Take for example the story about Jacob and Laban. Now, Laban the Aramean has not fared very well in the hands of mainstream Jewish tradition. However, though his personality according to the unvarnished biblical text may not be particularly sympathetic, neither is it abhorrent. He acts as a sort of foil to young Jacob, who was (let’s face it) a bit of a wimpy Mama’s boy; Laban, on the other hand, is portrayed as a hard-nosed negotiator whether in his determination to find husbands for both his daughters or in squeezing the most out of his employees. His resolve to tend to his daughters’ successful marriages is not unlike the challenges faced by familiar literary parents like Jane Austen’s Bennets or Sholem Aleichem’s Tevyeh.

And yet the well-known midrash cited in the Passover Haggadah paints Laban in colours even more nefarious than the Pharaoh who enslaved the Israelites, ascribing to him a diabolical plot to commit preventative genocide against Jacob’s still-unborn descendants. It can therefore be quite jarring for Jewish readers to read how the book of Jubilees seems to bend over backwards to minimize the negative implications of Laban’s behaviour.

For example, the Torah contrasts Jacob’s feelings toward Laban’s two daughters, a contrast that resulted from their their different physical appearances: “Leah was tender eyed; but Rachel was beautiful and well favoured.” It would follow from this that palming off the homely daughter in place of the beautiful one would indeed amount a clear case of fraud.

However, Jubilees introduces a subtle abridgement into the description of the the two sisters’ appearances: “Leah’s eyes were weak, but her form was very lovely; but Rachel had beautiful eyes and a graceful and very lovely form.” According to this reading, Laban’s bride-switching was not a clear-cut case of substituting an ugly girl for an attractive one, but rather of exchanging one beauty (albeit with bad eyes) for a more stunning beauty. Since according to either version Jacob was the kind of man whose romantic affections were shaped by external appearances—he fell for Rachel at first sight before acquainting himself with her personality—he had less compelling grounds for resentment against his father-in-law.
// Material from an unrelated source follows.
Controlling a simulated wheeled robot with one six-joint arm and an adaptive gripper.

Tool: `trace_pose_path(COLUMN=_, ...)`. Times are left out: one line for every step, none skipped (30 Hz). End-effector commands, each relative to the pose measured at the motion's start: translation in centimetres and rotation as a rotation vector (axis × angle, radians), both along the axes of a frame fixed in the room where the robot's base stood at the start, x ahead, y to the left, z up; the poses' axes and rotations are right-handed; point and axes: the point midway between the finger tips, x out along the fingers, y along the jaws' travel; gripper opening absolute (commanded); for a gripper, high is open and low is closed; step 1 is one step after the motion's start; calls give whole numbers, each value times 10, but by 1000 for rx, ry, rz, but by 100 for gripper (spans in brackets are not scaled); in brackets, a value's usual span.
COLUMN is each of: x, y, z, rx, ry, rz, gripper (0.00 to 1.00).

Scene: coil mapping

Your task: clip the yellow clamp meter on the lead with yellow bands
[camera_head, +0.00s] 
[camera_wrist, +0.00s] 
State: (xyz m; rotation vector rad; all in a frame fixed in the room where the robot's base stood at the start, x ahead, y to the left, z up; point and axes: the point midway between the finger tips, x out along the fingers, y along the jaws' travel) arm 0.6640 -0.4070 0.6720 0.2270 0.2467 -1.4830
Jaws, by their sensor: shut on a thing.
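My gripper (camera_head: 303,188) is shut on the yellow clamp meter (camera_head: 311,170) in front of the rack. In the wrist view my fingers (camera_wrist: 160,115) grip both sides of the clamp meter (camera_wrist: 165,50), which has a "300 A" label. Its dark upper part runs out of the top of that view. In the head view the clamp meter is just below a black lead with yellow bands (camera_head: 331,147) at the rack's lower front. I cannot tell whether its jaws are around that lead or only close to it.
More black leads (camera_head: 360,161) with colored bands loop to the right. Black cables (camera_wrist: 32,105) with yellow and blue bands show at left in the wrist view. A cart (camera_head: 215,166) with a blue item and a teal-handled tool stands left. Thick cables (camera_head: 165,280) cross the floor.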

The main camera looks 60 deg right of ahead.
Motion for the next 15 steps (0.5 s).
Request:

And what, indeed, was Laban’s motive for exchanging Jacob’s sisters? According to the Torah he argues in his defense, “It is not so done in our country, to give the younger before the firstborn.” In their general determination to vilify Laban, traditional Jewish commentators have tended to read this argument as a disingenuous bit of self-justification. To be sure, some later Jewish exegetes, like the sixteenth-century Rabbi Eliezer Ashkenazi, read the passage astutely as a fitting retribution for Jacob’s own deception when he misled his father into awarding him the blessing that was really intended for his older twin Esau.  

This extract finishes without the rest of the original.